New Jersey/New York band Candy Hearts used a blend of pop punk and emo to convey Mariel Loveland's songs, and even released music with Bridge 9 imprint Violently Happy Records. For new album Ice Cream Anti Social, the band have changed names to Best Ex and changed their sound to include more synth-pop influences.
"Girlfriend," sung from the perspective of a girl who wants a guy to cheat on his girlfriend with her, could be interpreted a number of ways: To some, it could be read as an assertion of female agency, desire and subjectivity they might find empowering; to others, it could come off as a childish (the song is admittedly from Loveland's high-school life) example of the hetero-normative home-wrecker/temptress cliché, which some might find boring or unrelatable at best. The interpretation rests with how much a listener identifies with Loveland's protagonist, but all the lyrics offer about her is "we both like brand new shiny toys," and "I don't really care about your girlfriend"; if you don't find yourself in those lines, you might side more with the latter interpretation.

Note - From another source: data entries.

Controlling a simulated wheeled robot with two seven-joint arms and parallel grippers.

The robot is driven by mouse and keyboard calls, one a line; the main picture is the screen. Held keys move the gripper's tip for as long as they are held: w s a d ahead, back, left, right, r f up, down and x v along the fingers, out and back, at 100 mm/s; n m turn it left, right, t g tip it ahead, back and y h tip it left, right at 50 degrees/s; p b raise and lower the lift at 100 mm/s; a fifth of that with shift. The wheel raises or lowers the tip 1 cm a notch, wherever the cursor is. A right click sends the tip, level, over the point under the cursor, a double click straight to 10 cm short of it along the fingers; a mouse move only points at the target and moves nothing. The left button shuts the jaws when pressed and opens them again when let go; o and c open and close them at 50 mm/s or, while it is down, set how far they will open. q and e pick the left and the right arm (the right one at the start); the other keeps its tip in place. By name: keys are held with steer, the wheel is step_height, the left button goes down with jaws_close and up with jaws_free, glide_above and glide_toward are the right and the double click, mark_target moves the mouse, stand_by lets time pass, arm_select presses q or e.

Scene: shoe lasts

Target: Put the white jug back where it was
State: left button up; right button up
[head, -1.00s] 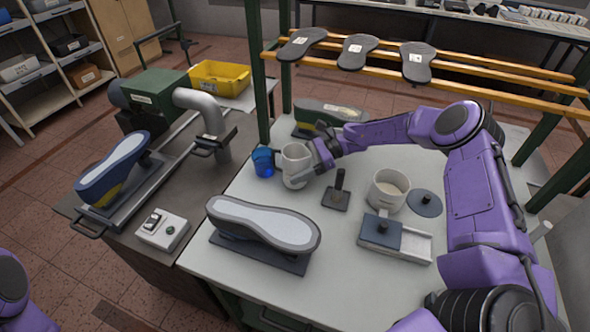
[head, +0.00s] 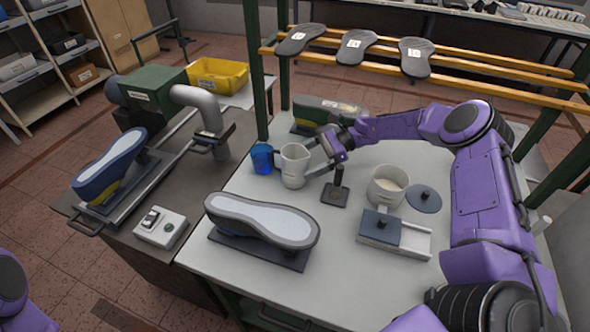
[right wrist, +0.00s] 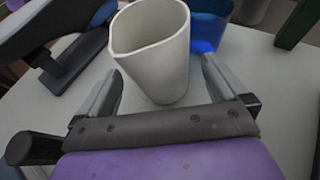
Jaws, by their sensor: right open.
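The white jug (head: 294,166) stands upright on the pale work table, right beside a blue cup (head: 262,159). My right gripper (head: 312,160) is open at the jug's right side. In the right wrist view the jug (right wrist: 152,50) rises beyond and between the spread fingers (right wrist: 160,80), with gaps visible between the fingers and its wall. The jug looks empty from what shows of its inside. The blue cup (right wrist: 208,25) shows just behind it in that view. My left gripper is out of the picture.
A small dark stand with an upright handle (head: 336,190) is close to the right gripper. A pot with pale contents (head: 387,186) and a round dark lid (head: 424,198) stand to the right. A large shoe last (head: 262,222) lies in front. A rack (head: 460,70) spans the back.

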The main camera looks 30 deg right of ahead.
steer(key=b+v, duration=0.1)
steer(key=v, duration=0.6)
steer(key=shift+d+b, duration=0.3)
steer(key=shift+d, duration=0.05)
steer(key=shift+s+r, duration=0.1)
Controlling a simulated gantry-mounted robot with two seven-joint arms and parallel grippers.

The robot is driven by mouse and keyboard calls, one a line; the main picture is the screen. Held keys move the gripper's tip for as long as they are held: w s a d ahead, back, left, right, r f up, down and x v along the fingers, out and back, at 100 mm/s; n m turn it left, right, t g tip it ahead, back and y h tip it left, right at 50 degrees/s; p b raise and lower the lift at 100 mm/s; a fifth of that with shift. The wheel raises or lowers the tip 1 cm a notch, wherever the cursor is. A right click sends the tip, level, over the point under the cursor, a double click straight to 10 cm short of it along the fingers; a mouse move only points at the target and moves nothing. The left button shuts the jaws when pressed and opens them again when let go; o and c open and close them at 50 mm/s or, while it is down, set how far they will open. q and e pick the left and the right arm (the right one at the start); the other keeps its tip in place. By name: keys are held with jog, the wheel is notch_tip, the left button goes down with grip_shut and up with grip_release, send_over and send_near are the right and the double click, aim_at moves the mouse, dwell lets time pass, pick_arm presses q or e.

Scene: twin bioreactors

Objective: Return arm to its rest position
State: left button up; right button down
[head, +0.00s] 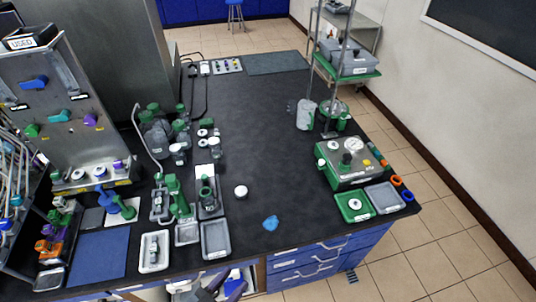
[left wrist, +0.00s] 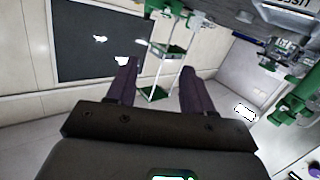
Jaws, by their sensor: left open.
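My left gripper (left wrist: 158,88) shows in the left wrist view, with its two dark fingers spread apart and nothing between them. Beyond the fingers are a wall with a dark board (left wrist: 90,40), a stand with green shelves (left wrist: 174,49) and bench equipment on the right side. The fingers touch none of these that I can see. My right gripper is in neither view.
The black bench (head: 260,120) has a clear middle, apart from a small white round item (head: 240,191) and a blue piece (head: 270,223). Green and grey equipment crowds its left side. Blue drawers (head: 320,262) are below.

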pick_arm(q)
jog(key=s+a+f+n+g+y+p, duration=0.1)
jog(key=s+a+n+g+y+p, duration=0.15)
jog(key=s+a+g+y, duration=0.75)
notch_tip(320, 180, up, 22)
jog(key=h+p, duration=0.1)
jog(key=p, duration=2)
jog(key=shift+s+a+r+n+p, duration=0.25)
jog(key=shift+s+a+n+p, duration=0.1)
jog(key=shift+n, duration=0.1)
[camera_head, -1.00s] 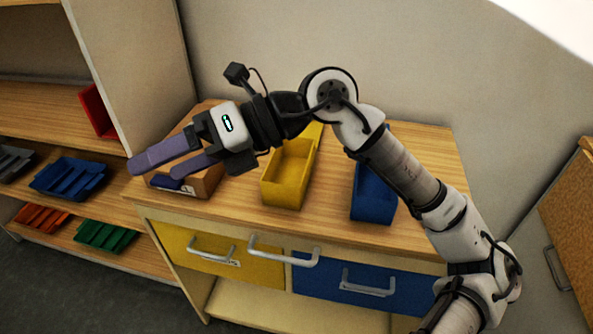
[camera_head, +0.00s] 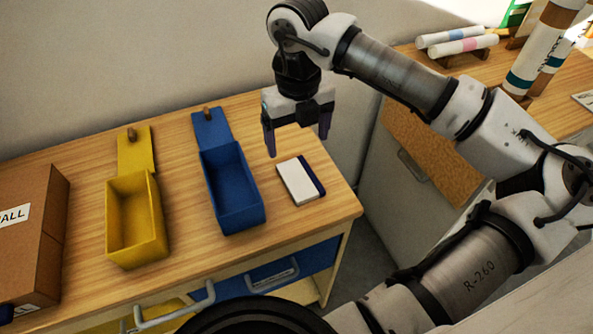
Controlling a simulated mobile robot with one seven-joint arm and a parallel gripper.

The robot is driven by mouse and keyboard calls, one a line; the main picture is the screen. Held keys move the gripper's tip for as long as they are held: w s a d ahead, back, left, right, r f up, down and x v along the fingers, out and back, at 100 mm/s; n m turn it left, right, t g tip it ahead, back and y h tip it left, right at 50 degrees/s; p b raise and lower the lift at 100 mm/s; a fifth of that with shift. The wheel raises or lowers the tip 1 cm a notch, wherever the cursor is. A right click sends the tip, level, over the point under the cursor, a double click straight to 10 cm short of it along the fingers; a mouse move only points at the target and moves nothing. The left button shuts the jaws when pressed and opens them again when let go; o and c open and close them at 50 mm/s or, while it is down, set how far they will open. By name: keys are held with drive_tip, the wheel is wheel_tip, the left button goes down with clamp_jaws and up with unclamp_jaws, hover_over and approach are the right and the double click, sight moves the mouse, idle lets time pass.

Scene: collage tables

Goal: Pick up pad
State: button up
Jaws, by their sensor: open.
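A small white pad (camera_head: 297,182) with a dark blue edge lies flat on the wooden table top (camera_head: 186,215), close to its right end. It is just right of the blue bin. My gripper (camera_head: 297,146) points down above the table, over and slightly behind the pad. Its two purple fingers are spread wide with nothing between them. The fingers look apart from the pad, though the exact height gap is hard to judge.
An open blue bin (camera_head: 237,200) and an open yellow bin (camera_head: 136,225) stand left of the pad, lids tipped back. A cardboard box (camera_head: 25,225) is at the far left. A second table (camera_head: 470,75) at the right holds rolled tubes.

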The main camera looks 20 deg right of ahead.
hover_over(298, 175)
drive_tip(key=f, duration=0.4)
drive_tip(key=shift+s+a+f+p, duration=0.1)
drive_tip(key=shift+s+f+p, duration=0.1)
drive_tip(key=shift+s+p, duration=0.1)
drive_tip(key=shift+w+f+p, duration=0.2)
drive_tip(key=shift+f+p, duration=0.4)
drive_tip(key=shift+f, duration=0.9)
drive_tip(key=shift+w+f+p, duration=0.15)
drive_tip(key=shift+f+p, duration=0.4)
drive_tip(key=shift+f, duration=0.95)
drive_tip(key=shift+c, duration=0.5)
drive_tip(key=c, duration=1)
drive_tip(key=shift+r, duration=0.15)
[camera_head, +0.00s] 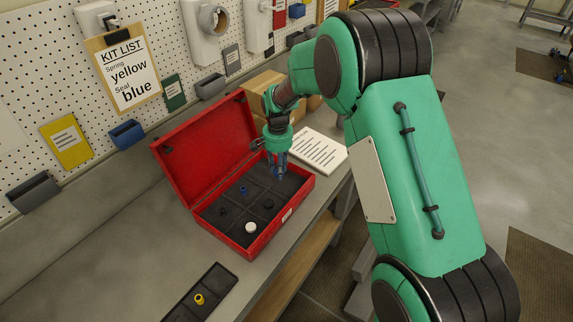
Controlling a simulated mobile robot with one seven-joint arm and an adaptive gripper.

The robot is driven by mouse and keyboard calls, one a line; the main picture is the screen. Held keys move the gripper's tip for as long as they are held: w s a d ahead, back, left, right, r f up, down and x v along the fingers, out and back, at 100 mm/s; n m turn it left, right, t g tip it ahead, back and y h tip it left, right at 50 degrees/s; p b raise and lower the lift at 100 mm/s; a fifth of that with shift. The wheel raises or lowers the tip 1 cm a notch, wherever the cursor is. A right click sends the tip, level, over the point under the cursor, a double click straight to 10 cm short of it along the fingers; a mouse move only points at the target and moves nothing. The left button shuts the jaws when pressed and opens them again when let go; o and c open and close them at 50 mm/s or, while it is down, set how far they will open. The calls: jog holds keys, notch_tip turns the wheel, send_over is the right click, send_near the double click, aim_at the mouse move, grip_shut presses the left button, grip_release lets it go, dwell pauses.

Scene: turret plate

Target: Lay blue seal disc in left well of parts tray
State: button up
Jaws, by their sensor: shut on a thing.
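My gripper (279,170) points down over the right end of the open red case. It is shut on a small blue piece (281,178) at its fingertips, which looks like the blue seal disc; the fingers hide most of it. The parts tray (221,279) is a narrow black tray on the bench at the lower left, well apart from my gripper. A yellow spring (199,299) stands in it. The tray runs out of the bottom of the picture, and its wells are hard to make out.
The red case (263,241) has dark compartments with a white round part (251,227), a blue part (243,190) and dark parts. Its raised lid (205,150) stands behind. A white sheet (318,151) and cardboard boxes (262,84) lie beyond. Bench left of the tray is clear.

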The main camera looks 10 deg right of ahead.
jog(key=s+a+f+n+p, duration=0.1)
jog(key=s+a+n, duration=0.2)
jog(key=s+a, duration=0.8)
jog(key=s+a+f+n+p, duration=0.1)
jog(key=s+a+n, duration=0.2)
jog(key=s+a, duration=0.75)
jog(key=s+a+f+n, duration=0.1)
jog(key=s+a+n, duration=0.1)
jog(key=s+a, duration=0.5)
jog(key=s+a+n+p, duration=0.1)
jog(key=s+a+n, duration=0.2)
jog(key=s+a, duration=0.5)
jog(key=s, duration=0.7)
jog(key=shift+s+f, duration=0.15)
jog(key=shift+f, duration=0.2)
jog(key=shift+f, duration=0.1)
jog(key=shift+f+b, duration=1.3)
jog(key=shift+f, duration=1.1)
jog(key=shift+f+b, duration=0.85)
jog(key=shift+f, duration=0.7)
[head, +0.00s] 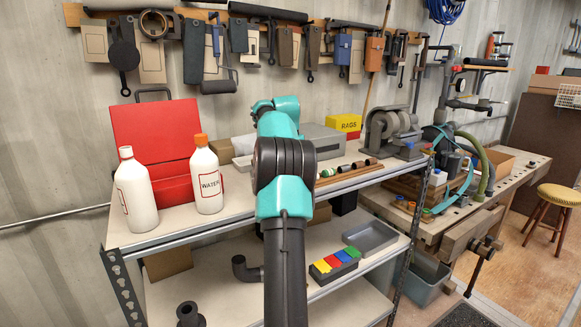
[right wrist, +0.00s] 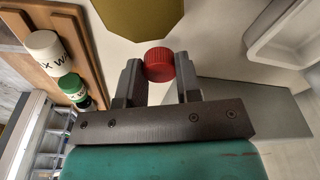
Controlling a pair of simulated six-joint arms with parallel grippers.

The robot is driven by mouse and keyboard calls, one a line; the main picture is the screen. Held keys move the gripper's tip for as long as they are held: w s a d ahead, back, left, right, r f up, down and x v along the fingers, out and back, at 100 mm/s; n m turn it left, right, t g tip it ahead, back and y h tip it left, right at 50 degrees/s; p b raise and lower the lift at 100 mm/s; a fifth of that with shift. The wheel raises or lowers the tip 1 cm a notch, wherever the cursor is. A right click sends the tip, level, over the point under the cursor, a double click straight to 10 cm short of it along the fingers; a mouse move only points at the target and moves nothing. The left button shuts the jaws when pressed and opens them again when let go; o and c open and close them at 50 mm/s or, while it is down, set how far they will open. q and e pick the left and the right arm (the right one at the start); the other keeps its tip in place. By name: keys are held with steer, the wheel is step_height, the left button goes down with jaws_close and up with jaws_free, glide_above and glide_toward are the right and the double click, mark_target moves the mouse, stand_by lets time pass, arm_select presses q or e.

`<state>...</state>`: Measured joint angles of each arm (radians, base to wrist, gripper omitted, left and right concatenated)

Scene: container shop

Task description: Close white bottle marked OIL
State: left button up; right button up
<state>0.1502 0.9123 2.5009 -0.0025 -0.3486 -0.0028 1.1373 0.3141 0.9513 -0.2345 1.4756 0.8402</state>
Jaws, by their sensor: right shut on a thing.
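Two white bottles stand upright on the bench top at the left in the head view. The right bottle (head: 207,182) has an orange cap and is marked WATER. No OIL lettering is readable. In the right wrist view my right gripper (right wrist: 158,82) is shut on a red cap (right wrist: 159,64), held between its fingertips. In the head view my arm hides this gripper, to the right of the bottles. My left gripper is not in view.
An open red toolbox (head: 155,135) stands behind the bottles. A yellow RAGS box (head: 346,123) and a grinder (head: 393,130) are farther right.

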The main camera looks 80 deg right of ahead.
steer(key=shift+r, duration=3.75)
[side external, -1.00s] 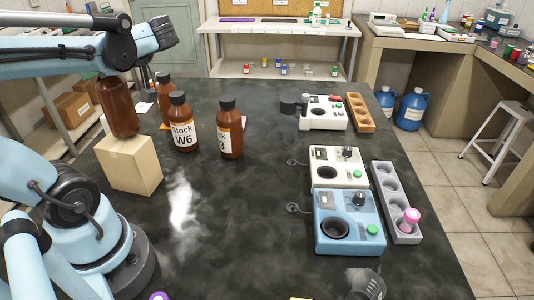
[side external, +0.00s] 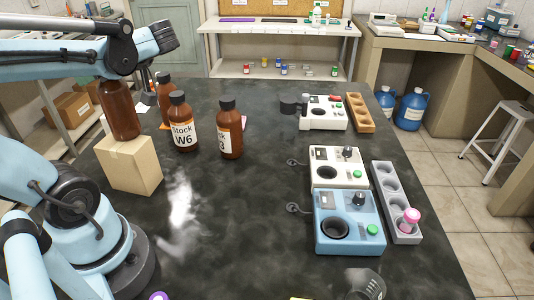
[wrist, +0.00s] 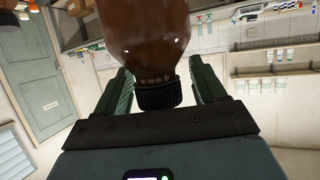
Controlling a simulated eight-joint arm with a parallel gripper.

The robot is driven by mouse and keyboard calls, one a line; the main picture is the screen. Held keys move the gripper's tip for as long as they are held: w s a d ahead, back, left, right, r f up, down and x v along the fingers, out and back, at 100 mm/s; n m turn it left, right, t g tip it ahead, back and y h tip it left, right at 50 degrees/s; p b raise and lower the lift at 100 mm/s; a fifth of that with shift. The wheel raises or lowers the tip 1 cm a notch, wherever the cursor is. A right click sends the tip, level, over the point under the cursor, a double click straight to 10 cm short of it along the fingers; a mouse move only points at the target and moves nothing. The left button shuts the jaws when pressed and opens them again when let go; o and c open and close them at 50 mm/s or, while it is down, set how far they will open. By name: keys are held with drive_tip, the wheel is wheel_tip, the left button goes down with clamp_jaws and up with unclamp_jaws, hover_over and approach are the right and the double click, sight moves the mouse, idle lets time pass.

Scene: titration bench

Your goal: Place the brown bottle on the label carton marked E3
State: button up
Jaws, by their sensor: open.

"Lonely Life" is a better example of the relatability of these songs, as Loveland finds ways to allude to her cat, her laptop and her cellphone while expressing her anxiety and existential angst. On "February 4th," settings for heartache include a "sleepy English coast" and "baggage claim." Some might find all these admissions of privilege distracting; others still might see themselves exactly portrayed in Loveland's lyrics.
Relatability aside, though, the hooky songwriting and poppy production are well suited to Loveland's sugary sweet voice. If Carly Rae Jepson is supposed to be an influence, Loveland might do well to remember that CRJ's music is sunshine for everyone. (Alcopop!)